## Recorded robot episodes

━━━

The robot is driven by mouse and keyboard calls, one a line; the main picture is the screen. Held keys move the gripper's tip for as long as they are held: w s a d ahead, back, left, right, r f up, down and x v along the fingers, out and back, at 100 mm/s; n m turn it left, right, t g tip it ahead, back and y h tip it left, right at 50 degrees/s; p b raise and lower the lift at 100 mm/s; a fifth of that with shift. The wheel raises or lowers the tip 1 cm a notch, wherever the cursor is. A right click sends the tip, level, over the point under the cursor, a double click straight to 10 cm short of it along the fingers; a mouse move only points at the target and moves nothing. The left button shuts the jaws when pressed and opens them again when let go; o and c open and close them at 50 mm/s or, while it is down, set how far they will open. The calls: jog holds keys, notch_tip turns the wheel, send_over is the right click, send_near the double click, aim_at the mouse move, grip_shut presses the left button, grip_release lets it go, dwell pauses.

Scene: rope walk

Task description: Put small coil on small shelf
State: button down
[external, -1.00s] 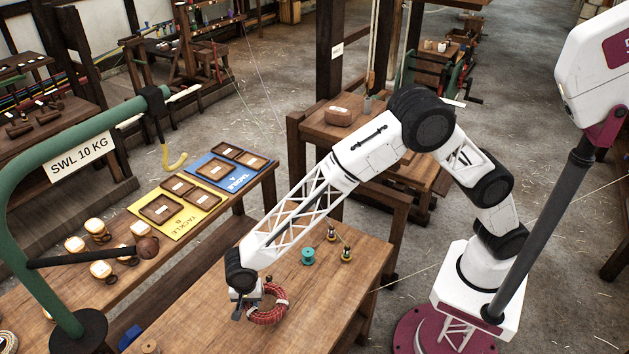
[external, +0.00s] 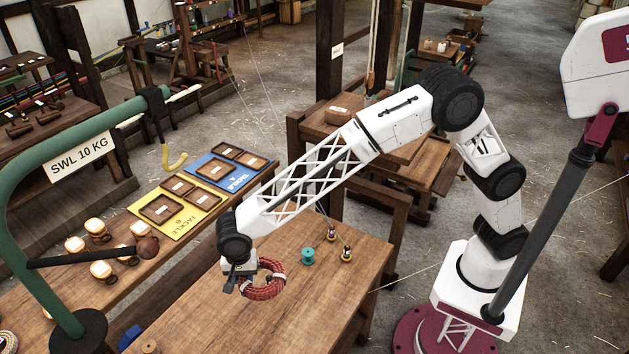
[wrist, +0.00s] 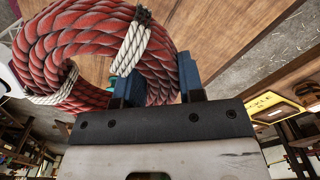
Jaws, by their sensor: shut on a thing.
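The small coil is a ring of red rope with pale lashings. In the external view the coil (external: 268,289) hangs from my gripper (external: 245,284) above the wooden table (external: 320,300). In the wrist view the coil (wrist: 75,45) fills the upper left, and my gripper's blue fingers (wrist: 160,85) are closed on its right side, one on each side of the rope. I cannot pick out a small shelf with certainty in either view.
A yellow board (external: 180,212) and a blue board (external: 222,172) hold small trays on the left bench. A green post (external: 60,260) with a hook arm stands at the left.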

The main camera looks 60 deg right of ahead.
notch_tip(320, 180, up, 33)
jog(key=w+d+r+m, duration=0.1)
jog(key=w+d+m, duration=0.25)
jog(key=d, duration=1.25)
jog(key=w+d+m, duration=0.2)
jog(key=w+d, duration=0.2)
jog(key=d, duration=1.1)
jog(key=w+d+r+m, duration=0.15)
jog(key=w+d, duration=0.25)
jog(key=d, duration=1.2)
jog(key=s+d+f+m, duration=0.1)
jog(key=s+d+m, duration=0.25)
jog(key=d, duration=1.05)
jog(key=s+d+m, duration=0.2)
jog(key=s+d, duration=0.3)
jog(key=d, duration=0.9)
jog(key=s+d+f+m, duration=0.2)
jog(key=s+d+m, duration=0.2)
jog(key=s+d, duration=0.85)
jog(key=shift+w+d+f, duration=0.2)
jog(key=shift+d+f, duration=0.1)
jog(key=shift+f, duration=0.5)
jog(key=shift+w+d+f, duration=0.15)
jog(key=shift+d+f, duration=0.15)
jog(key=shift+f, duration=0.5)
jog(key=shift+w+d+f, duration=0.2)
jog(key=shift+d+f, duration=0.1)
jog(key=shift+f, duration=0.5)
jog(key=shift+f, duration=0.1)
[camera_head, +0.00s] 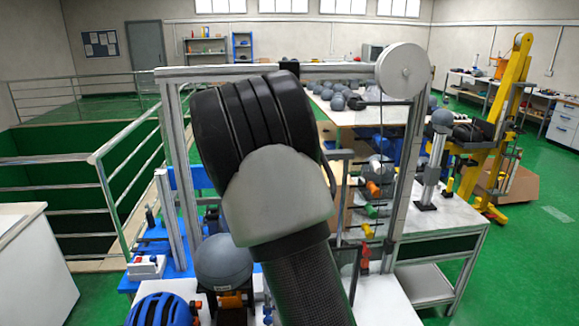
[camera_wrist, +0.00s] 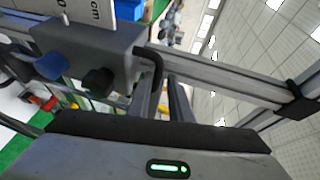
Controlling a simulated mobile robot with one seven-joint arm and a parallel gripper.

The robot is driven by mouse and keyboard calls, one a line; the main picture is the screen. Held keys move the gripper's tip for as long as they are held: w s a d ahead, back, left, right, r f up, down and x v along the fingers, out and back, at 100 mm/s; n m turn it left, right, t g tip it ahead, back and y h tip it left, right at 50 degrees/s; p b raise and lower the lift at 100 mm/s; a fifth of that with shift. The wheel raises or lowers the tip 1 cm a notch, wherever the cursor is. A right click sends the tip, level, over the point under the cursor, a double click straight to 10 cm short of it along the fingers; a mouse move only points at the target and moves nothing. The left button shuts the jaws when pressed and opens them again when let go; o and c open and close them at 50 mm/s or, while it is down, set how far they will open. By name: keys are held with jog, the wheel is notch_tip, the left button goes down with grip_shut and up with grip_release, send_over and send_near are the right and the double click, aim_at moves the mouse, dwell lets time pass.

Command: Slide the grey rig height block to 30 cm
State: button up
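In the wrist view a grey block (camera_wrist: 105,45) with a blue knob (camera_wrist: 50,66), a black knob (camera_wrist: 98,82) and a black curved handle (camera_wrist: 152,62) fills the upper left. It appears to be the rig height block. My gripper (camera_wrist: 160,128) spans the bottom of the wrist view, close to the block and handle. Its fingertips are not clear, so I cannot tell whether they touch the handle. In the head view my arm hides the gripper and block.
A metal frame (camera_head: 170,75) with a round white wheel (camera_head: 403,70) surrounds my arm. A grey ball (camera_head: 222,262) and blue helmet (camera_head: 162,311) stand in front. Railings (camera_head: 112,200) are left; a yellow lift (camera_head: 500,120) is right. Green floor is clear at far right.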

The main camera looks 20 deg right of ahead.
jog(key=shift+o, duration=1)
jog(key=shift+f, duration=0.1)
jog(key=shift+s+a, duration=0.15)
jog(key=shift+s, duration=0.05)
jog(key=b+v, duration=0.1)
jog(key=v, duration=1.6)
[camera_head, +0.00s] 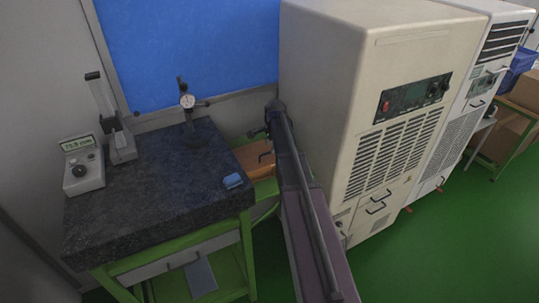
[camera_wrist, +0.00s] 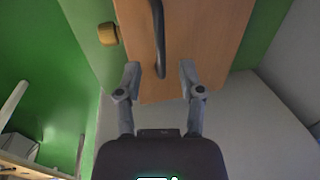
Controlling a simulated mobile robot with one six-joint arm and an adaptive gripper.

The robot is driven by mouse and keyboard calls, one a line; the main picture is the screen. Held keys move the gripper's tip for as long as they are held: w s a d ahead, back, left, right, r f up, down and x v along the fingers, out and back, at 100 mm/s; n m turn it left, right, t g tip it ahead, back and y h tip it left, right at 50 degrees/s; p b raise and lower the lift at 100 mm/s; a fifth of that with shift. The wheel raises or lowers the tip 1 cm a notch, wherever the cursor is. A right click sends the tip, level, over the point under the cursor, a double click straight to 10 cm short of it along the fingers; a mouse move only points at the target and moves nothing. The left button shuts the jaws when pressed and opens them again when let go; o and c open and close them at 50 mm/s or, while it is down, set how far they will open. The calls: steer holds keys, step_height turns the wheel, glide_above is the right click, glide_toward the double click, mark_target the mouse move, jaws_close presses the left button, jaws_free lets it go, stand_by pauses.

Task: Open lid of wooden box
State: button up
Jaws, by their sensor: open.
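The wooden box (camera_wrist: 205,40) shows its flat orange-brown face in the wrist view, with a dark curved handle (camera_wrist: 158,30) on it. A brass-coloured fitting (camera_wrist: 108,34) sits at its left side. My gripper (camera_wrist: 159,67) is open and empty, its two fingers on either side of the lower end of the handle. I cannot tell whether they touch the wood. In the head view a small part of the wooden box (camera_head: 252,156) shows between the granite table and the cream cabinet; my arm covers its right part. The lid looks shut.
A dark granite table (camera_head: 150,205) stands at the left with a dial gauge stand (camera_head: 188,105), a meter (camera_head: 83,165) and a small blue object (camera_head: 233,181). A tall cream cabinet (camera_head: 320,70) stands close at my arm's right. The green floor (camera_head: 440,250) is clear at lower right.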

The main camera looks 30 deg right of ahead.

━━━

## EXERCISE DESCRIPTION
Determine how many lines in the records contain "mobile", and reply with the number only.

## EXPECTED ANSWER
2